▶ [STATED GOAL]: Exactly reproduce the lines from the line that has "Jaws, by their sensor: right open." down to the last line of the entries, inclusive.

▶ [DATA SUPPLIED]:
## BEGIN

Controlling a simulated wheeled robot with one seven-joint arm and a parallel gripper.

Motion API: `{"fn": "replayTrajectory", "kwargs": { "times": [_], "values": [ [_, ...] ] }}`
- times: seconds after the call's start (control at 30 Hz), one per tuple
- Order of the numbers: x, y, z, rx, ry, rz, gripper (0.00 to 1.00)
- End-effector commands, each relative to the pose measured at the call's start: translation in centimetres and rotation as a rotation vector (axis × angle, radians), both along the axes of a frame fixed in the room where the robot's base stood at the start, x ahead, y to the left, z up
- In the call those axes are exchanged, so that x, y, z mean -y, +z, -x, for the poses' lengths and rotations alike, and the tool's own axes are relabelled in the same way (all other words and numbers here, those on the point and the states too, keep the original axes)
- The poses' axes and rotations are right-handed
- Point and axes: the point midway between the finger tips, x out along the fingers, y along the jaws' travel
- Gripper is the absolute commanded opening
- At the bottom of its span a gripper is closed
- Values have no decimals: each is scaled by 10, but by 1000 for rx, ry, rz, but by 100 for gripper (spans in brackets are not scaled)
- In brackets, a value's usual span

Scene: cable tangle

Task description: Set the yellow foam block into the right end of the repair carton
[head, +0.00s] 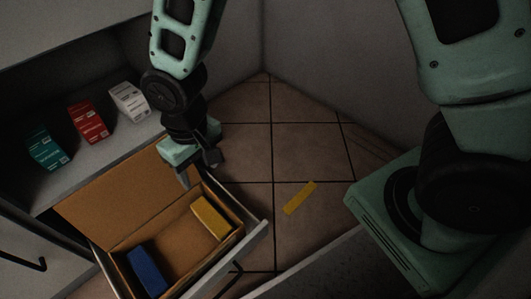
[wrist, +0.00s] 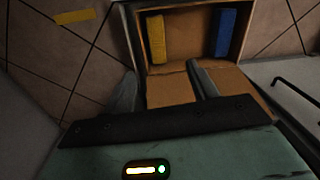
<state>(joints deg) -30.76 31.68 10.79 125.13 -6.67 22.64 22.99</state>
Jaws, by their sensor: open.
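The repair carton (head: 182,240) is an open cardboard box sitting in a pulled-out drawer in the head view. The yellow foam block (head: 211,218) lies inside the carton at its right end, and a blue block (head: 147,270) lies at its left end. My gripper (head: 199,173) is above the carton's back right edge, open and empty. In the wrist view the fingers (wrist: 165,85) are spread apart over a carton flap. The yellow block (wrist: 156,39) and blue block (wrist: 225,32) show beyond the fingertips, apart from them.
Teal (head: 47,149), red (head: 88,122) and white (head: 129,101) small boxes stand on a shelf behind the drawer. A flat yellow strip (head: 299,198) lies on the tiled floor right of the drawer (head: 256,232). The floor around the strip is clear.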

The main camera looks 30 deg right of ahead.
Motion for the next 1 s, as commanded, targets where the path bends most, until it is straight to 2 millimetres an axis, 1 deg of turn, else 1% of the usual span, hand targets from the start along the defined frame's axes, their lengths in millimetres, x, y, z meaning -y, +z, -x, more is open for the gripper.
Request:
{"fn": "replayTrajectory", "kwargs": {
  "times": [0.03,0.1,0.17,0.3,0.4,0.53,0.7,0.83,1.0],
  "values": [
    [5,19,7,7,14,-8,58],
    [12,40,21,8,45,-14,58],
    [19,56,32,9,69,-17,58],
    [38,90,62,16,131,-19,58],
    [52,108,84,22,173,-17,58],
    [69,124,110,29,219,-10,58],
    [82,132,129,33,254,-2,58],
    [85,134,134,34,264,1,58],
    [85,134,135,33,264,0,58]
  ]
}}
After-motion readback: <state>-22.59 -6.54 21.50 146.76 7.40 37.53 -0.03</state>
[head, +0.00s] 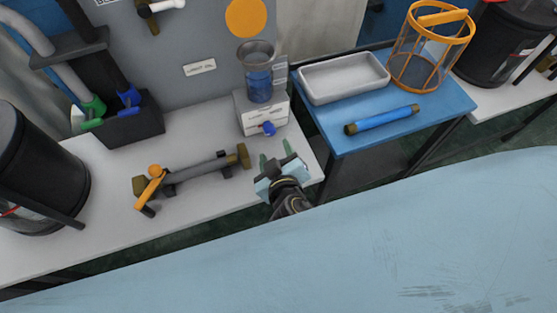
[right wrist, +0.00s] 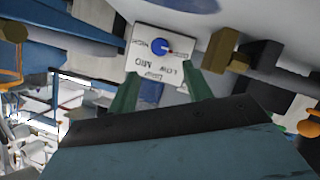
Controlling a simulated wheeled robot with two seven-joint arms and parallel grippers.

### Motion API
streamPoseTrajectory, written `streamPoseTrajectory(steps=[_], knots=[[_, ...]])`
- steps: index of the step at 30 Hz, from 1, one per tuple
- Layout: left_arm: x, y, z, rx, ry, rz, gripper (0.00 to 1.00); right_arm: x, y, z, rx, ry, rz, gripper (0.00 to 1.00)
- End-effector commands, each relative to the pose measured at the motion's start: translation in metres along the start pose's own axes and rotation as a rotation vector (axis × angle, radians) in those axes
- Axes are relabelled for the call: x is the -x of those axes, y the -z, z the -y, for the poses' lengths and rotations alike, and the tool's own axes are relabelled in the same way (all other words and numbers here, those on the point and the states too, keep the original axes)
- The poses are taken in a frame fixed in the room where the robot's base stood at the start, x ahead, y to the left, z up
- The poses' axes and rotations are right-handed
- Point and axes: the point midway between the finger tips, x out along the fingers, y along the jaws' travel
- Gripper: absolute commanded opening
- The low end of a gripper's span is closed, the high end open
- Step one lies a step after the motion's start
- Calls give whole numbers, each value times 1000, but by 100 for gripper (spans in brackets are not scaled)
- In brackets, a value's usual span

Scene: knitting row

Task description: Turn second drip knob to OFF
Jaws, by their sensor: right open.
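A blue drip knob (head: 268,128) sits on the front of a white box (head: 250,118) under a clear cup with blue contents (head: 258,75). In the right wrist view the knob (right wrist: 159,46) is on a white plate with upside-down lettering; MID and LOW can be made out. A small red mark shows on the knob's right side there. My right gripper (head: 275,155) is open and empty, its green fingers pointing at the box, a little short of the knob. In the wrist view its fingers (right wrist: 162,92) stand apart, with the knob beyond them. My left gripper is not in view.
A grey bar with brown ends (head: 205,172) and an orange handle (head: 150,183) lie on the white bench to the left. A blue table (head: 370,140) on the right holds a white tray (head: 311,92), a blue rod (head: 381,119) and an orange wire basket (head: 405,75).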

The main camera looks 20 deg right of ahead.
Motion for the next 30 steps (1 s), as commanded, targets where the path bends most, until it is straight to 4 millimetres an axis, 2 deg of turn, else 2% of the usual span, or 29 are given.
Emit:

## END

▶ [SOLUTION TO THE PROBLEM]:
Jaws, by their sensor: right open.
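A blue drip knob (head: 268,128) sits on the front of a white box (head: 250,118) under a clear cup with blue contents (head: 258,75). In the right wrist view the knob (right wrist: 159,46) is on a white plate with upside-down lettering; MID and LOW can be made out. A small red mark shows on the knob's right side there. My right gripper (head: 275,155) is open and empty, its green fingers pointing at the box, a little short of the knob. In the wrist view its fingers (right wrist: 162,92) stand apart, with the knob beyond them. My left gripper is not in view.
A grey bar with brown ends (head: 205,172) and an orange handle (head: 150,183) lie on the white bench to the left. A blue table (head: 370,140) on the right holds a white tray (head: 311,92), a blue rod (head: 381,119) and an orange wire basket (head: 405,75).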

The main camera looks 20 deg right of ahead.
Motion for the next 30 steps (1 s), as commanded, targets where the path bends most, until it is straight to 4 millimetres an axis, 2 deg of turn, else 2% of the usual span, or 29 are given.
Emit:

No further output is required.